begin Data for this exercise

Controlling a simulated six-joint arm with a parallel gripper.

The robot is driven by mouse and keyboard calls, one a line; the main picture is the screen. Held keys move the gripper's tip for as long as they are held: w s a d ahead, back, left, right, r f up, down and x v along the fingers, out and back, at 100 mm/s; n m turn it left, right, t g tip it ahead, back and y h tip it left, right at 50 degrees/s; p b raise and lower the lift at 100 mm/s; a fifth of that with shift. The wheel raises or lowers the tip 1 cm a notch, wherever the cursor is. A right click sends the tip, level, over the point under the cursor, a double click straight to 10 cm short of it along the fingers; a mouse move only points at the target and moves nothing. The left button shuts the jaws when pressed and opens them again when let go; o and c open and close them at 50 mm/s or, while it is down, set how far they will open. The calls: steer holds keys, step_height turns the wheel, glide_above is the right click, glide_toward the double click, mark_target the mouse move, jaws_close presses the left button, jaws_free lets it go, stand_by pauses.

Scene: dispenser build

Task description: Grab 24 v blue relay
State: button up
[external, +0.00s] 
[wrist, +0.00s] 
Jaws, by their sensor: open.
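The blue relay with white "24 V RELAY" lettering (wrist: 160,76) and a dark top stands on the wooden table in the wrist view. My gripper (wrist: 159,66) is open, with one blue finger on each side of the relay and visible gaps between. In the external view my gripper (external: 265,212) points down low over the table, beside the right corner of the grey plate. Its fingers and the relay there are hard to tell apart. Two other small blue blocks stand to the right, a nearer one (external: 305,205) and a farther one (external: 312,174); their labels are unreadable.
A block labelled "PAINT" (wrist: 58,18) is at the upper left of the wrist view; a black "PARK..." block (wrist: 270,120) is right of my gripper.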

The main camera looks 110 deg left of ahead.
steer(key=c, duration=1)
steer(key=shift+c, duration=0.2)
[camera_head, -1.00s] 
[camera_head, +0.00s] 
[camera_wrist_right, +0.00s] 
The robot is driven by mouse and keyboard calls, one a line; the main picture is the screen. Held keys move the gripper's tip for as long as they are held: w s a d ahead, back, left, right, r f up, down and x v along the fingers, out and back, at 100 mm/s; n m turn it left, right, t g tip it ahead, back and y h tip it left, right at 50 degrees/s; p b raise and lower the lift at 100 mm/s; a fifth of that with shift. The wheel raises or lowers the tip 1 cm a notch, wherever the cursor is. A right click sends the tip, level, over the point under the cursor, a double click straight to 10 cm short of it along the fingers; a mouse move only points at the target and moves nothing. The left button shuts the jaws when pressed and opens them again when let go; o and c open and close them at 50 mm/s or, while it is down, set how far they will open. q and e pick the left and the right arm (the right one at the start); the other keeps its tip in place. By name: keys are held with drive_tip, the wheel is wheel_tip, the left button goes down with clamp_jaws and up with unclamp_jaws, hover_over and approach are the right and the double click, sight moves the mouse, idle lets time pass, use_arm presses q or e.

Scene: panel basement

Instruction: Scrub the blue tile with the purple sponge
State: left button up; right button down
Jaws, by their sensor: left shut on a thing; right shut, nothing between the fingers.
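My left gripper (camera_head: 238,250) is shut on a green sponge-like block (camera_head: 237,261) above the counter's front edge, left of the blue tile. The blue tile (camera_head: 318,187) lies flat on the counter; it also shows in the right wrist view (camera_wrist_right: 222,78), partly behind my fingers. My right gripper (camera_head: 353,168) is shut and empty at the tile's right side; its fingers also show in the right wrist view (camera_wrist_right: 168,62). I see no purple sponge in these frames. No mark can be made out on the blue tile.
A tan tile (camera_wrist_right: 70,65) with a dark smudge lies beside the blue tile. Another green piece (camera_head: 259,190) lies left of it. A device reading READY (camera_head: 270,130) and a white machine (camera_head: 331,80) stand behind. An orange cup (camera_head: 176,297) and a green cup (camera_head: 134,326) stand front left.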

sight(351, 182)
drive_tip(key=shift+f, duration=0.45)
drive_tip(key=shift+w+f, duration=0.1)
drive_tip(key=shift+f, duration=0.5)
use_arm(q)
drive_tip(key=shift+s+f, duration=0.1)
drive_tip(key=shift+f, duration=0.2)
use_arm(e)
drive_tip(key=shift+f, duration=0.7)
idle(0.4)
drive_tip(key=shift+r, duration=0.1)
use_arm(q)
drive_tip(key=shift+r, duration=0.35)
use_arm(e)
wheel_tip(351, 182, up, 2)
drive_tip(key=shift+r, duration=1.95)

end Data for this exercise
begin Data for this exercise

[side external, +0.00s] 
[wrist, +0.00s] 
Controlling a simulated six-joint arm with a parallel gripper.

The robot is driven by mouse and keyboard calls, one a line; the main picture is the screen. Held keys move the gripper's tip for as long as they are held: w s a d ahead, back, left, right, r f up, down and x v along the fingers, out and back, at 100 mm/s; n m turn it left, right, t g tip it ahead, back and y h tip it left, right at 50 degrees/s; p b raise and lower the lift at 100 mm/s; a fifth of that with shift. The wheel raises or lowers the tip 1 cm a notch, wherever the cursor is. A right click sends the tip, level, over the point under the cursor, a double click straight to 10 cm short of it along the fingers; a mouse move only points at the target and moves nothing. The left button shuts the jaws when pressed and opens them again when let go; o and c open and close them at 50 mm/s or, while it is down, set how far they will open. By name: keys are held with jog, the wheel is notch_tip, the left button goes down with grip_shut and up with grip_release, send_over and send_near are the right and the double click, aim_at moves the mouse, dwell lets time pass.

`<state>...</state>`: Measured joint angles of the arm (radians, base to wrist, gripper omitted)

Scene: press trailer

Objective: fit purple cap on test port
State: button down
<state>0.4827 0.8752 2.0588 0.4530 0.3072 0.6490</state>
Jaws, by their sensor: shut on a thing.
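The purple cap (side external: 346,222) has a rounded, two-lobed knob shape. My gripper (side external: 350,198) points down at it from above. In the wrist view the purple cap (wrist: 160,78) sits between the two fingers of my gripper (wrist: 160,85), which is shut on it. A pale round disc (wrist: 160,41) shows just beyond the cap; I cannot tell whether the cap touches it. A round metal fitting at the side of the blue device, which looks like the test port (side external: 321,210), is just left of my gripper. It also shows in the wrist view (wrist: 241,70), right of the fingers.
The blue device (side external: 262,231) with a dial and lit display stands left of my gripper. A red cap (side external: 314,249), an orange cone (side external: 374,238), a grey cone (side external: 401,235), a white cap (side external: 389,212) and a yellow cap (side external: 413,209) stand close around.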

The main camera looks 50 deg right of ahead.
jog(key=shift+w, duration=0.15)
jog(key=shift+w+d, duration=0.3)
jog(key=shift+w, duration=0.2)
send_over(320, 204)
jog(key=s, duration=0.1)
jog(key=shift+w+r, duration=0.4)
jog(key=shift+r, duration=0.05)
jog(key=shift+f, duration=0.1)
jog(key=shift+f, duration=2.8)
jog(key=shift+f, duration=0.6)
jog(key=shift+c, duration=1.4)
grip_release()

end Data for this exercise

» Objective
Search the listing for the word "Scene". Copy every line in which it occurs.

» Task answer
Scene: dispenser build
Scene: panel basement
Scene: press trailer

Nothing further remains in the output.